SUPPLIED ENTRIES
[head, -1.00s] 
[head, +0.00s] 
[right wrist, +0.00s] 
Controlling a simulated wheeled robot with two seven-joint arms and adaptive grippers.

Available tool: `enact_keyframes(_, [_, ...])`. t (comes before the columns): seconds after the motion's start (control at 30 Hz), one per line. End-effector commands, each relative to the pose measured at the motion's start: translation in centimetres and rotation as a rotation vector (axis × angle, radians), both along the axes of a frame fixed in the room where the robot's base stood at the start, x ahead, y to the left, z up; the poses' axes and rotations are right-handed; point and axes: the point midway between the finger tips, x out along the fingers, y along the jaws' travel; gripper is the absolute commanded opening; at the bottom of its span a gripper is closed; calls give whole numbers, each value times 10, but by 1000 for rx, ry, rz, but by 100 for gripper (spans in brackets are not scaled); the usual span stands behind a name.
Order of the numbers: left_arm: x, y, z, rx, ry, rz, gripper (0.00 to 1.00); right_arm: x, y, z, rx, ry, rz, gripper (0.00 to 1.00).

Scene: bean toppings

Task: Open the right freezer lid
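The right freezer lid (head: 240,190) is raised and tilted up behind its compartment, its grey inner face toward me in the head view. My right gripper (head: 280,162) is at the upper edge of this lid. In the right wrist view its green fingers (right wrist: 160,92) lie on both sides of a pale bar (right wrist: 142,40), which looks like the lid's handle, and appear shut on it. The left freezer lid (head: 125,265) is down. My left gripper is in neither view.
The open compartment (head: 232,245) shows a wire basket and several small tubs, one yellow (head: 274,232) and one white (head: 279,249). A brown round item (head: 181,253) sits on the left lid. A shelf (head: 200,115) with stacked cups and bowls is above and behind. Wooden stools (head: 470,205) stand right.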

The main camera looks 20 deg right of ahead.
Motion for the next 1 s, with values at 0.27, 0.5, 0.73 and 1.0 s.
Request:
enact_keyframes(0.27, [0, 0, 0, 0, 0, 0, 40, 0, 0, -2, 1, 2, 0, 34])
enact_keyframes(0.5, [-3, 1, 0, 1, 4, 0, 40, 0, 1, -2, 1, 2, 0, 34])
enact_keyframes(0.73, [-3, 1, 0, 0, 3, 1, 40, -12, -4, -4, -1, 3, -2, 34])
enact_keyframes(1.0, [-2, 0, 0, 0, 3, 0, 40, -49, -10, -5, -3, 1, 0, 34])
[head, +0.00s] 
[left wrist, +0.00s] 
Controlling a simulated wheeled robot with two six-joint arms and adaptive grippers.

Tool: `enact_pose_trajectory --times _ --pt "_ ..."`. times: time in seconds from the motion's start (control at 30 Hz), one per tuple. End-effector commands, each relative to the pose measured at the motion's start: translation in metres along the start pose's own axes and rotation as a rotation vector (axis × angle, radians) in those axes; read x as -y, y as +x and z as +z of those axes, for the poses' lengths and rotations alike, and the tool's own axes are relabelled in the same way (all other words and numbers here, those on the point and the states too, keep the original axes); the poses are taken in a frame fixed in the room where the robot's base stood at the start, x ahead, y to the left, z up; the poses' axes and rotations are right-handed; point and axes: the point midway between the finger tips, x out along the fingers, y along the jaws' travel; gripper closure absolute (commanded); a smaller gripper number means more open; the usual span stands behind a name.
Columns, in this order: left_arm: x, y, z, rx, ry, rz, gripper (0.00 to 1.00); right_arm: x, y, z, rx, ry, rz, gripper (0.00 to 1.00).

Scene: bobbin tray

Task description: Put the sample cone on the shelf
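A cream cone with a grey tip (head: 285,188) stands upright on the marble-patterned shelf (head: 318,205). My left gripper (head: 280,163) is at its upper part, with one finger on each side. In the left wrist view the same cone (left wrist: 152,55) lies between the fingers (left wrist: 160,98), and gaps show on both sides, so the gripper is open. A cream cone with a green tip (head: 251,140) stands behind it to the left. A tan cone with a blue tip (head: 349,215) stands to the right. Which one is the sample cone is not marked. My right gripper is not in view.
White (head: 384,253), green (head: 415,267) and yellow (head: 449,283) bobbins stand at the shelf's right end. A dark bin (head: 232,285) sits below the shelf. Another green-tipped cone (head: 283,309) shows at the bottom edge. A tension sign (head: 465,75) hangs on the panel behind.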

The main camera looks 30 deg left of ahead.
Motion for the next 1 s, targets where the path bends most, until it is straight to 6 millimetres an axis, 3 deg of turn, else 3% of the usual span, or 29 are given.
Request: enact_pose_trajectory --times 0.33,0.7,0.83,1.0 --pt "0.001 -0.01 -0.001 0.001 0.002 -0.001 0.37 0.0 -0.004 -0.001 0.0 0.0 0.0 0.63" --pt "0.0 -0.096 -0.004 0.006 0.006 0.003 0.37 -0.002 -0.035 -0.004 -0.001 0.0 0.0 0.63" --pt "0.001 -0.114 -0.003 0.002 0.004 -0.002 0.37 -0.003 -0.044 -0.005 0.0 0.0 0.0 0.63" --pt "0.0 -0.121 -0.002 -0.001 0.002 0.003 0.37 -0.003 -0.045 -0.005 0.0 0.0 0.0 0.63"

--

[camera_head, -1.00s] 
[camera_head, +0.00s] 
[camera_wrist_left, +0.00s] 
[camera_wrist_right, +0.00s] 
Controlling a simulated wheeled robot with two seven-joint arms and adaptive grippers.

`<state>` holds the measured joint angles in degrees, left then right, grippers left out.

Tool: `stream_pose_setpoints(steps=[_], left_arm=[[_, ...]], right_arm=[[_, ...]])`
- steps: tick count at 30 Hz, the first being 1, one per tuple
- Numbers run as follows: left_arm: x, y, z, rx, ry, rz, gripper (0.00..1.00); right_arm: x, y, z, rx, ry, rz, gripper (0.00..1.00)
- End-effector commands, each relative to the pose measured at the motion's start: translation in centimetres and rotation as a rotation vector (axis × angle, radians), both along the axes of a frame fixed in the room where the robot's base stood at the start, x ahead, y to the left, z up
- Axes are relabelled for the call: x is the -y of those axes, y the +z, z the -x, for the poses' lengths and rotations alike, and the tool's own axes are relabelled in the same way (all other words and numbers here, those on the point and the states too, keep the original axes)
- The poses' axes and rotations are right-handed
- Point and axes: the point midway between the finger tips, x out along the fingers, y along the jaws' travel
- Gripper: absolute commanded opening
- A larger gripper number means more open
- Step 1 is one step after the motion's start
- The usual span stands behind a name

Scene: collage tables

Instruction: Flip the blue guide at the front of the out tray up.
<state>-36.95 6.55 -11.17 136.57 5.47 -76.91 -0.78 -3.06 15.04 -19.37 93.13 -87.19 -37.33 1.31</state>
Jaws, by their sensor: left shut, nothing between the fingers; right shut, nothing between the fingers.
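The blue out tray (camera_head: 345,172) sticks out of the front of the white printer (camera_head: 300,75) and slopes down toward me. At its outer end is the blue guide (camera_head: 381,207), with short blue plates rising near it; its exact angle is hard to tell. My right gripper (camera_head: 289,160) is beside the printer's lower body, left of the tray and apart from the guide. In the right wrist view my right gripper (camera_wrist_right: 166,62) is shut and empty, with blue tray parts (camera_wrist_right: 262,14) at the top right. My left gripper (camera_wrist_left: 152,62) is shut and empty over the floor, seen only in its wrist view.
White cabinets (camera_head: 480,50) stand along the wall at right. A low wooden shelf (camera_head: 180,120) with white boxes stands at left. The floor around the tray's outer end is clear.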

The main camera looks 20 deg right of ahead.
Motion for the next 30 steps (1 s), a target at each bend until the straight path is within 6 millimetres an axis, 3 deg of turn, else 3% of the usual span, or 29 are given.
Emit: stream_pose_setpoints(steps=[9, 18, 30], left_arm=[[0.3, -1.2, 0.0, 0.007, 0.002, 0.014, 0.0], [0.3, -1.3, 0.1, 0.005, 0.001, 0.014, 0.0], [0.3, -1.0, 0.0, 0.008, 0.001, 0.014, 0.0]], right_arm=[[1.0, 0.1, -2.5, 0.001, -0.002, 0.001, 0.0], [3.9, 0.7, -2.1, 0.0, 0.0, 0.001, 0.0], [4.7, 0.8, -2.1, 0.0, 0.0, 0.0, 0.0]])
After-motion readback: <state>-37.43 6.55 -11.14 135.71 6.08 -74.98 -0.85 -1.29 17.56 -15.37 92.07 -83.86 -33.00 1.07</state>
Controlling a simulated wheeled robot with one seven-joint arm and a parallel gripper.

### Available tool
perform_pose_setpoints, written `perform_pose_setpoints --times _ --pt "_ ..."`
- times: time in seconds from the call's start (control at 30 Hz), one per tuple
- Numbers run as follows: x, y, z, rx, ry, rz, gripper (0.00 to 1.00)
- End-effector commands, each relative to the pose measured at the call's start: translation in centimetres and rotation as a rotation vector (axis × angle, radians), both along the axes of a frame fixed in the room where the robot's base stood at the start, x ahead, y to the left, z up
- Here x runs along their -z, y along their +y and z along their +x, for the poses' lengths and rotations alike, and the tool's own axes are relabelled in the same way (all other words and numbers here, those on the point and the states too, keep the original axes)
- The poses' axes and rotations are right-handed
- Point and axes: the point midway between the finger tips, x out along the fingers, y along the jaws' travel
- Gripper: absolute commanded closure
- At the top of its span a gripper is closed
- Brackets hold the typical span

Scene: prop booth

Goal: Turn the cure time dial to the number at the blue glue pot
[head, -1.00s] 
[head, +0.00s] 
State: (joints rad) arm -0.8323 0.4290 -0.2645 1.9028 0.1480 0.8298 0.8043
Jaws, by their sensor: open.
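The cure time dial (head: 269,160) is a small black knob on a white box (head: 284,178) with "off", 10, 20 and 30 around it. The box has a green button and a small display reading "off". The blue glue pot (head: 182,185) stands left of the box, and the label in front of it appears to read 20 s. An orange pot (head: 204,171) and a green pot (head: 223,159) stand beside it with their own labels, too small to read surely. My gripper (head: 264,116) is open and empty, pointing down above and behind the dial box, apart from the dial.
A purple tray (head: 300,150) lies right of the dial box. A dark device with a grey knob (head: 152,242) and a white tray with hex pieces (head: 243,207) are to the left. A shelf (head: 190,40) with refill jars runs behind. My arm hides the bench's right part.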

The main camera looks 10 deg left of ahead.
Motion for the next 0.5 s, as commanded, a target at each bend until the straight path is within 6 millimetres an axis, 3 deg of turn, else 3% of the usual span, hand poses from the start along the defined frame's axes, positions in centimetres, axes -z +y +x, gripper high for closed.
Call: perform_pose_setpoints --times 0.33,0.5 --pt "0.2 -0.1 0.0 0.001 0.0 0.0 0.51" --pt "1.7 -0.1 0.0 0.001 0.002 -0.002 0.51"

WRITTEN INSTRUCTION
Lines that hold the word "given" are the ones to return, every one of them.

ANSWER TO THIS TASK
Motion for the next 1 s, targets where the path bends most, until it is straight to 6 millimetres an axis, 3 deg of turn, else 3% of the usual span, or 29 are given.
Motion for the next 30 steps (1 s), a target at each bend until the straight path is within 6 millimetres an axis, 3 deg of turn, else 3% of the usual span, or 29 are given.

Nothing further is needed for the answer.